I see the metaphor, but I think it is overstated and too overly dramatic.
To me, it conjures up images of "Look at me, I have super powers because I know something you don't know".
A lot of people don't like the term alpha. I don't mind the term alpha, at least it's based on an actual thing. People don't like the term alpha because it's overused. I think the problem with the term alpha is that it's used incorrectly. An alpha is a leader or the physically dominating male. Guys here use it to describe any confident guy, or a guy who does what he wants, or a guy who isn't afraid to talk to women.
Jophil28 said:
To us middle aged farts, there is no Epiphany- rather perhaps a fine tuning or an affirmation of our ingrained cultural beliefs that always drove us
Interesting. I had thought the reason there was no epiphany for me was because of my age, because I had a lifetime of experience with women. What could surprise me? You're saying it's because we were actually raised in a different environment - a more male friendly culture. That may well have something to do with it.
Boilermaker said:
As it happens after every paradigm shift, there will always be people who will claim the discovery is "obvious"
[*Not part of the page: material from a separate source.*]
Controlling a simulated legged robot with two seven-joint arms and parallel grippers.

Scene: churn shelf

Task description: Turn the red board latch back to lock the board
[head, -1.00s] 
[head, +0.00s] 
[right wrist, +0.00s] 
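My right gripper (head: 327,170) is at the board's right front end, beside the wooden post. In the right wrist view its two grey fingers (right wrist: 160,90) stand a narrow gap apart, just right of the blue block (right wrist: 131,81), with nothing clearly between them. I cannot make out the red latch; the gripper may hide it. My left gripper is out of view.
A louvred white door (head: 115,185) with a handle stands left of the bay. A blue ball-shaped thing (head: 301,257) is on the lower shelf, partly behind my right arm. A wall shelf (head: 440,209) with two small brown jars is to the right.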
You're putting words in my mouth. I never said everything that is taught here is "obvious", although a lot of it is. As I said, there are a lot of useful tips here. I just don't think anything here reaches the level of a revelation or an epiphany. There are very few concepts I've found in the pickup community that I haven't heard or read somewhere else.
Boilermaker said:
You were around my age when the seduction community flourished and opened millions of men's eyes, why didn't you chip in and share your wisdom if this was so bloody obvious to you all your life?
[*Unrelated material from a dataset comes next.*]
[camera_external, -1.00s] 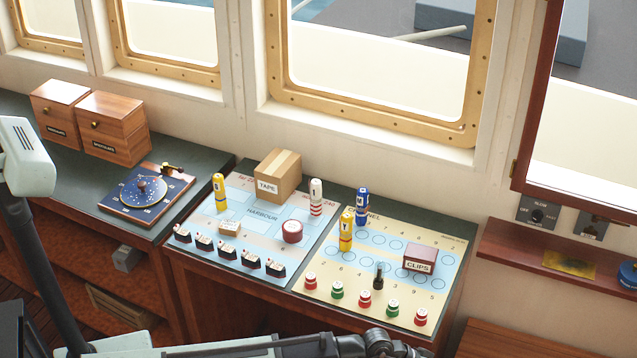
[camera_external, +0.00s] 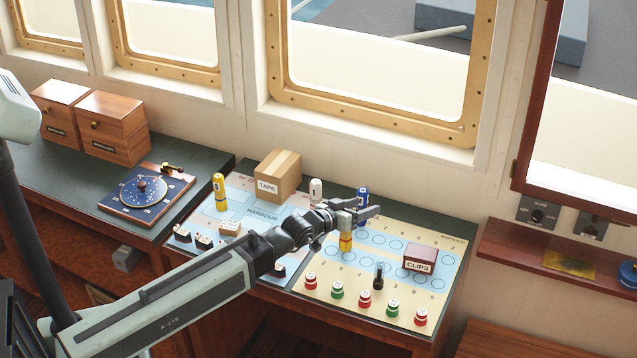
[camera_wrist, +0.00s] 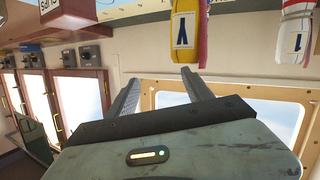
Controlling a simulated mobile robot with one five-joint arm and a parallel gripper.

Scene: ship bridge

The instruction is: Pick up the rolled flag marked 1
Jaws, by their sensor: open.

I don't think I even had a computer when I was 25. I had a word processor.
The point is I came here when I was 48, I think. Too late for it too have that big of an impact on me. I wish I would have come here when I was 25, I'm sure it would have made a bigger difference for me. It probably would have saved me from learning a lot of these lessons by making my own mistakes.
And at 25 I had nowhere near the value as a man that I have now. I was still working on it. And I didn't have a forum or the internet to help me along. If you didn't have this forum, Boilermaker, I doubt very much that you would be a blind lost puppy. When you are in your 20s, you work on improving yourself, and you learn about life. I think that's what your 20s are all about.
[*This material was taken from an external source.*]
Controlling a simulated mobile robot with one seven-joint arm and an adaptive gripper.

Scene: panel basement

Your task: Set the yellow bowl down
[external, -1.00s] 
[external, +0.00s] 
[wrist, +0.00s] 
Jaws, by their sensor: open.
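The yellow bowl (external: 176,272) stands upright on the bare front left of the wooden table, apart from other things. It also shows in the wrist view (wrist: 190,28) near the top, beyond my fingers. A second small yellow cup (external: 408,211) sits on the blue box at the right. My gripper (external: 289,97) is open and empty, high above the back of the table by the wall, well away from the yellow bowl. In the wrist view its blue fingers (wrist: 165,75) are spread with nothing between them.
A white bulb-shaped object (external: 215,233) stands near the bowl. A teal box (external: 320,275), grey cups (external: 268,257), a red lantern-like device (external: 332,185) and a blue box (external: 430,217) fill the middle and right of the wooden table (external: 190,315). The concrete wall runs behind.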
Honestly, I don't really consider myself part of the seduction community anyway. I just like this message board and find the subject matter interesting. I don't think I've ever tried to present myself as some sort of super stud. I don't even have any aspirations to be a pickup artist.
I have a girlfriend that I've lived with for eight years, who I am very happy with. I'm not looking to become some sort of pimp. I just have nearly a full lifetime worth of experience with women, that's where my insight comes from.